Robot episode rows
□ □ □ □ □ □ □

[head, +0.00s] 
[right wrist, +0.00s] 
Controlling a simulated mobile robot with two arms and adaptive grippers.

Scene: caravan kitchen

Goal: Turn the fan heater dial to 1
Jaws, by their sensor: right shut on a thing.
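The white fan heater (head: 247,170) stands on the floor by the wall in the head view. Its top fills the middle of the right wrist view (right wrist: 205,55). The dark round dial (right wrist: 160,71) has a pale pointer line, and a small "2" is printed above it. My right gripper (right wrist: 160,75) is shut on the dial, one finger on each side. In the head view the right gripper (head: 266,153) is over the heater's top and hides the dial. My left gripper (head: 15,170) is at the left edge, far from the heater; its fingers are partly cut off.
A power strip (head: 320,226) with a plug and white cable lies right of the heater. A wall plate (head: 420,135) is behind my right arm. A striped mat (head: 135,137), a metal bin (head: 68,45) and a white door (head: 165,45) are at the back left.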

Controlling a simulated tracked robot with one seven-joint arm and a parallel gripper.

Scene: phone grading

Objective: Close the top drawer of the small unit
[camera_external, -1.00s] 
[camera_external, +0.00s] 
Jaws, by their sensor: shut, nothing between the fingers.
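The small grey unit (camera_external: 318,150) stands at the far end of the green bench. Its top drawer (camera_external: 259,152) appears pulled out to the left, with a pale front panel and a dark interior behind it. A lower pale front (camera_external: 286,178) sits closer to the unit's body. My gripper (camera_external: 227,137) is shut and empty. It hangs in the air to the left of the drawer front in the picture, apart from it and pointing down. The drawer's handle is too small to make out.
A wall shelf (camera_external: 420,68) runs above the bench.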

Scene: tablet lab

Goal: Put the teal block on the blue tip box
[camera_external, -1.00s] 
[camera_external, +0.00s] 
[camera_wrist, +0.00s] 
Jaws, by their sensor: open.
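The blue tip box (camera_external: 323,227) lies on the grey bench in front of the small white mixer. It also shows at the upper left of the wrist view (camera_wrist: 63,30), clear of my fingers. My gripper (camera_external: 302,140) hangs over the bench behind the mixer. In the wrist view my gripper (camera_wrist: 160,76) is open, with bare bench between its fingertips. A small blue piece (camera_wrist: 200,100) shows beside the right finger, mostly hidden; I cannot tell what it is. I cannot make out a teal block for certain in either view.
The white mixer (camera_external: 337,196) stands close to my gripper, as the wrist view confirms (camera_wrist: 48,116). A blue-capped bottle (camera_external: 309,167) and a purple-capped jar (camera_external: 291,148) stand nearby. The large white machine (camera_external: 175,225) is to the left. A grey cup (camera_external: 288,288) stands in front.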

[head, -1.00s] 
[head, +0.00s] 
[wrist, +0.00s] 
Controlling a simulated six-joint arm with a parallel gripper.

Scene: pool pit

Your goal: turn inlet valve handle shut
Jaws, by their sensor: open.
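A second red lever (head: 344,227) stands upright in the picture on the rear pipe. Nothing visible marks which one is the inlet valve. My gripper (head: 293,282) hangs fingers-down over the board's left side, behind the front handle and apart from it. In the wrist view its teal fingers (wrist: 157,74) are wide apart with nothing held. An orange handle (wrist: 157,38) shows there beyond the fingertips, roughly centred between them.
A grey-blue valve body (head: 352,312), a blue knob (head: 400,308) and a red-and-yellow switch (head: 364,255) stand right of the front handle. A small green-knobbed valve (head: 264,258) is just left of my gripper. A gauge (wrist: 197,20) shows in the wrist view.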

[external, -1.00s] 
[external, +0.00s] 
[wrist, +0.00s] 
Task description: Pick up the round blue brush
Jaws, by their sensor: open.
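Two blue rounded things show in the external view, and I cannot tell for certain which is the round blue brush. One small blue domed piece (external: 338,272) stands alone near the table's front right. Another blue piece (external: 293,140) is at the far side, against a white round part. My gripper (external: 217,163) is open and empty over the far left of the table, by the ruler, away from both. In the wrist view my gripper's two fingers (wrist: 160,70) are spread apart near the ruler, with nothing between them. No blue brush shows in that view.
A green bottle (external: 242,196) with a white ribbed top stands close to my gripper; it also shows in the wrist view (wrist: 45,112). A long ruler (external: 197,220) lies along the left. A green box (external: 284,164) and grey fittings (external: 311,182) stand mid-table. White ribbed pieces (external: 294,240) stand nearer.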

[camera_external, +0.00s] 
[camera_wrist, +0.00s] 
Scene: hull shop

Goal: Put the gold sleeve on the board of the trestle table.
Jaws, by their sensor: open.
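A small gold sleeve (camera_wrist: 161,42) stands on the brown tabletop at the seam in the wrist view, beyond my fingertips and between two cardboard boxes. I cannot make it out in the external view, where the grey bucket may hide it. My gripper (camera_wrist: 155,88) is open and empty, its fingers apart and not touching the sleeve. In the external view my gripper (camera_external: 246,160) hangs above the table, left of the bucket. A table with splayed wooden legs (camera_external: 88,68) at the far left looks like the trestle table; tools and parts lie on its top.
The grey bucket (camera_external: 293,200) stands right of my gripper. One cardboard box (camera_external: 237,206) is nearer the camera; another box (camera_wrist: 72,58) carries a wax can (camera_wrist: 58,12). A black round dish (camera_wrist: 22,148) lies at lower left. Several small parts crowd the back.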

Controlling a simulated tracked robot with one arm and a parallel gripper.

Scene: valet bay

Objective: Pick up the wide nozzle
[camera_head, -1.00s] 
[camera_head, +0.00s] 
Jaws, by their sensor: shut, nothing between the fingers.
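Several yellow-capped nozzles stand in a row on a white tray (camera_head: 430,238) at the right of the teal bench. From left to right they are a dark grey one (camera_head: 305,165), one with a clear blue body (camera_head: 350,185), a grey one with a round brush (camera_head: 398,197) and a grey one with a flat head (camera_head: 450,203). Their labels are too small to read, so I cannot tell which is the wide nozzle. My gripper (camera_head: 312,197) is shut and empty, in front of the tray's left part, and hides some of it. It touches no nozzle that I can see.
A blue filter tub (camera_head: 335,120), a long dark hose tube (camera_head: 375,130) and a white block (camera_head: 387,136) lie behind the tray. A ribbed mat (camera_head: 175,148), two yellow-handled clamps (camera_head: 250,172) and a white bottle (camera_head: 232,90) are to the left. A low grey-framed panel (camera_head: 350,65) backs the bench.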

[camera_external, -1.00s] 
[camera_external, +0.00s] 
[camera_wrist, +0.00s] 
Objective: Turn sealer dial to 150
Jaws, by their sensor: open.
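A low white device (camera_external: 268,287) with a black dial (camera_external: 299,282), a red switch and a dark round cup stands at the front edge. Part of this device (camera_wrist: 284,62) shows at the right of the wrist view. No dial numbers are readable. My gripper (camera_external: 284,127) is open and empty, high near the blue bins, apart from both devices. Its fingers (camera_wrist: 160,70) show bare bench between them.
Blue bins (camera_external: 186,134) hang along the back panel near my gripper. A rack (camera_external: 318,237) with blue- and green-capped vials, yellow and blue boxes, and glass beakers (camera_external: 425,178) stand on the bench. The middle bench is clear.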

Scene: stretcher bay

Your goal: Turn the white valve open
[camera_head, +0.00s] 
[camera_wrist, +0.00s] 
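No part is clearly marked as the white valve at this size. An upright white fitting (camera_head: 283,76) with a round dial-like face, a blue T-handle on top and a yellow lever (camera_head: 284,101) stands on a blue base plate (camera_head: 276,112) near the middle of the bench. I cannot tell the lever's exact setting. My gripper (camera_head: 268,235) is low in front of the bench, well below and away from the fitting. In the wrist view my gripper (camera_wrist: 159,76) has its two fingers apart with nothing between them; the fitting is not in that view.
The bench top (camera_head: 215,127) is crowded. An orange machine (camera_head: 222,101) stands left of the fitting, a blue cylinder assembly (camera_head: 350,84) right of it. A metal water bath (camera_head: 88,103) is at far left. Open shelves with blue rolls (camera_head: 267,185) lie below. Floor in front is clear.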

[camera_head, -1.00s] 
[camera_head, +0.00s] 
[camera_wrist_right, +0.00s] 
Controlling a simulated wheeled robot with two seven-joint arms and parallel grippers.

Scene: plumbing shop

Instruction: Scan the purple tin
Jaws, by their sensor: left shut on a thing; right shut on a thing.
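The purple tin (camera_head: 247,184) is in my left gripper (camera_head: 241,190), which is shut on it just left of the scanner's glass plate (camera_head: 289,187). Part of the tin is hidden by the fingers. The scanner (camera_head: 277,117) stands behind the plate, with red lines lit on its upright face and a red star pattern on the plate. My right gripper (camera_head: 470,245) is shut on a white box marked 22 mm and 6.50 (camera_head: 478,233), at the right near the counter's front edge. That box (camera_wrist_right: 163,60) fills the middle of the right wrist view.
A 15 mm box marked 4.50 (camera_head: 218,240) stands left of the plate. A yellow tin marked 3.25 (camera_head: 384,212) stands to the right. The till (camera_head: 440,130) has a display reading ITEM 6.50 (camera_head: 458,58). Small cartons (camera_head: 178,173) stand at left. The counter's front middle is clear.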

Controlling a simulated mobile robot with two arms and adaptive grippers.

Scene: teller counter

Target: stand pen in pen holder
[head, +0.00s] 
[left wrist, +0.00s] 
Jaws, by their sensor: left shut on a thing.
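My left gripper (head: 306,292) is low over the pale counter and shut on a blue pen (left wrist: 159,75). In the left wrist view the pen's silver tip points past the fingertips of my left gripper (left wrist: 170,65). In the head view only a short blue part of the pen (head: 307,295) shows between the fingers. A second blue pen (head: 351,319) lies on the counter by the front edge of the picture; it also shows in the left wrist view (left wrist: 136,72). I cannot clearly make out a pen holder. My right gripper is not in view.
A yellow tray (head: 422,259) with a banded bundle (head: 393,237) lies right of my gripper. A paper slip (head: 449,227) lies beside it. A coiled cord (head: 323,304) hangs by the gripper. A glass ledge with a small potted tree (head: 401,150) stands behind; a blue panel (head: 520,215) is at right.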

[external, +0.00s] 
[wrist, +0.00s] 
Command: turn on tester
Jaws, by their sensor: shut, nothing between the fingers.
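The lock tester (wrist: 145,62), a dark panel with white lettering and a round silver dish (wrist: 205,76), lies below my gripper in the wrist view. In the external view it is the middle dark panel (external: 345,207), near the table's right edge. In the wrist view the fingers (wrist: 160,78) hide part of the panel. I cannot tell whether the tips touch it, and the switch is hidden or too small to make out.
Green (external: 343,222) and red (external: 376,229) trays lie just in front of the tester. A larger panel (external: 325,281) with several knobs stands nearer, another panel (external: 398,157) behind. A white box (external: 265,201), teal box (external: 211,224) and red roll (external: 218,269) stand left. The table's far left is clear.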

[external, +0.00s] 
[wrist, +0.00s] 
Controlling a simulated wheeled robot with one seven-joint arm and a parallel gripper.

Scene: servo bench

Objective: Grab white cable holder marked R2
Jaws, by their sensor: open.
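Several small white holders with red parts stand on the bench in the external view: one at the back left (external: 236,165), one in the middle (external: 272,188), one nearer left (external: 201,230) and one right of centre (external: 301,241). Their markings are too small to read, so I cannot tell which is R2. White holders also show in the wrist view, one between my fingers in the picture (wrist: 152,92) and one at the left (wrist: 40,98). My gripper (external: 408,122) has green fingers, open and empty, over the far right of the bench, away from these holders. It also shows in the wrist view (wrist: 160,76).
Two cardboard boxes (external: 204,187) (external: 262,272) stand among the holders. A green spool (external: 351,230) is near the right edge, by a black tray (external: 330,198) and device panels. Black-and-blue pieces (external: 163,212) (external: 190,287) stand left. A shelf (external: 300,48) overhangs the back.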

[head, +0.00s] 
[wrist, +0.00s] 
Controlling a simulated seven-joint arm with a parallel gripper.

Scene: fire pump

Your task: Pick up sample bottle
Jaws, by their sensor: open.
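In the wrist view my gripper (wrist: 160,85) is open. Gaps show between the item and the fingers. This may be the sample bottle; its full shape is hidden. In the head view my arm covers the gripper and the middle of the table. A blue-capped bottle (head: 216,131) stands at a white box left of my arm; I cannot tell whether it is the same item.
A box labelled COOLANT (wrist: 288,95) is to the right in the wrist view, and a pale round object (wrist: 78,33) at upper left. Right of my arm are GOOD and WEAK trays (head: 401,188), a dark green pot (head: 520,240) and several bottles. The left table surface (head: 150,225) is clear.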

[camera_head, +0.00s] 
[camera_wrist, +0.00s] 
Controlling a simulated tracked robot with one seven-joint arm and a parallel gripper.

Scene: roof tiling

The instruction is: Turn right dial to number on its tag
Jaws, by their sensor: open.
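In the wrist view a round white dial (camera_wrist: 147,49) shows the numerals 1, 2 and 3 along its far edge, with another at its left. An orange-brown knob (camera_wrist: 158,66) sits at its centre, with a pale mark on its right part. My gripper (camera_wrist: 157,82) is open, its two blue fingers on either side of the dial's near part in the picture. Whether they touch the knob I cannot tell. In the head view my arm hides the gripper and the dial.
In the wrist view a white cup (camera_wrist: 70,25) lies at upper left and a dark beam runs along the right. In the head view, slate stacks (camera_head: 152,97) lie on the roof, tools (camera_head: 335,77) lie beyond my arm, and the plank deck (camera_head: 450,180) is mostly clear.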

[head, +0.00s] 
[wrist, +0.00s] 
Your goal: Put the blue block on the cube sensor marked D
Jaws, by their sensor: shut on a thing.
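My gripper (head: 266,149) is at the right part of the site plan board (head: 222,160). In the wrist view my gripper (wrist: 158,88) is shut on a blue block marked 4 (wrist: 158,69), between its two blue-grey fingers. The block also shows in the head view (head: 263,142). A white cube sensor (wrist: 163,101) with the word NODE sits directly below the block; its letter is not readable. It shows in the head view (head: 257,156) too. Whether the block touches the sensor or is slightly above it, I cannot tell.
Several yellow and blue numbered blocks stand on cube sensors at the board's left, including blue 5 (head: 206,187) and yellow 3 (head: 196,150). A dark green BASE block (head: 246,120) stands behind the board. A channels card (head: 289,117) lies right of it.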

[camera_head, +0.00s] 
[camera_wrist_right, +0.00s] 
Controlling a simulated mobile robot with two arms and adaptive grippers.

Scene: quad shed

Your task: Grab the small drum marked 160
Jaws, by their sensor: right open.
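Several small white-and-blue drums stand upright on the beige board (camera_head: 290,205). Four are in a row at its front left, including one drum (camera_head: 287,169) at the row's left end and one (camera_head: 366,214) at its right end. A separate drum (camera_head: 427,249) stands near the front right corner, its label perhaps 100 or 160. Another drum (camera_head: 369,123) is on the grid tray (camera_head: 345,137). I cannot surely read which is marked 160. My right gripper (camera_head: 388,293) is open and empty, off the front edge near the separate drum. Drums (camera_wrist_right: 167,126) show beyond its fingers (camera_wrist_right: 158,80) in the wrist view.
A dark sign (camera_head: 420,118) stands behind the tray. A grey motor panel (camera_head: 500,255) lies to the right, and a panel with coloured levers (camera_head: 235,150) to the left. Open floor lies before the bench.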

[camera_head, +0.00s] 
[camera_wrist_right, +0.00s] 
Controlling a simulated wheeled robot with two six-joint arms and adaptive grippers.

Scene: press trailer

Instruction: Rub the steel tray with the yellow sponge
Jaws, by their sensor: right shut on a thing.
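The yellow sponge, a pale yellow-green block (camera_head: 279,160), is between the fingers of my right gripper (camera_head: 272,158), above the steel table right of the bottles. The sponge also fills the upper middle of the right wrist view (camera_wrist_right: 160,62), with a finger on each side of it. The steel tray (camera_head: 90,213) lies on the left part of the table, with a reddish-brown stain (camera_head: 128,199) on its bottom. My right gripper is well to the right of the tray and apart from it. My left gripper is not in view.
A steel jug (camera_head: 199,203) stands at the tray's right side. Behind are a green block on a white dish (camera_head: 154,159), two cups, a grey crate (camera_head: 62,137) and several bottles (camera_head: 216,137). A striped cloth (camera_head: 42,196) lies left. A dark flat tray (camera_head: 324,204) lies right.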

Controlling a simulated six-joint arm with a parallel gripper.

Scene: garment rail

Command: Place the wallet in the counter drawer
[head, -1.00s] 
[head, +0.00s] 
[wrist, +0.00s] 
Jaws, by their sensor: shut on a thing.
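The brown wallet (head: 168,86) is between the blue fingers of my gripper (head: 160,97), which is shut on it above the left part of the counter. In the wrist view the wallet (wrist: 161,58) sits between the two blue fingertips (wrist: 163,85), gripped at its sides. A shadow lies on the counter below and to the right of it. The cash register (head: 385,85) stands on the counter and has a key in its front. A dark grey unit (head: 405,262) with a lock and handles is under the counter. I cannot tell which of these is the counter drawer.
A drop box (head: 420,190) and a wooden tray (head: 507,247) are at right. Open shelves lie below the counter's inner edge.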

□ □ □ □ □ □ □

> [EXERCISE INSTRUCTIONS] Can you repeat, word for word, every line above from the one containing "[left wrist, +0.00s]" down to the one containing "Command: turn on tester", including both?

> [RESPONSE]
[left wrist, +0.00s] 
Jaws, by their sensor: left shut on a thing.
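My left gripper (head: 306,292) is low over the pale counter and shut on a blue pen (left wrist: 159,75). In the left wrist view the pen's silver tip points past the fingertips of my left gripper (left wrist: 170,65). In the head view only a short blue part of the pen (head: 307,295) shows between the fingers. A second blue pen (head: 351,319) lies on the counter by the front edge of the picture; it also shows in the left wrist view (left wrist: 136,72). I cannot clearly make out a pen holder. My right gripper is not in view.
A yellow tray (head: 422,259) with a banded bundle (head: 393,237) lies right of my gripper. A paper slip (head: 449,227) lies beside it. A coiled cord (head: 323,304) hangs by the gripper. A glass ledge with a small potted tree (head: 401,150) stands behind; a blue panel (head: 520,215) is at right.

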[external, +0.00s] 
[wrist, +0.00s] 
Command: turn on tester

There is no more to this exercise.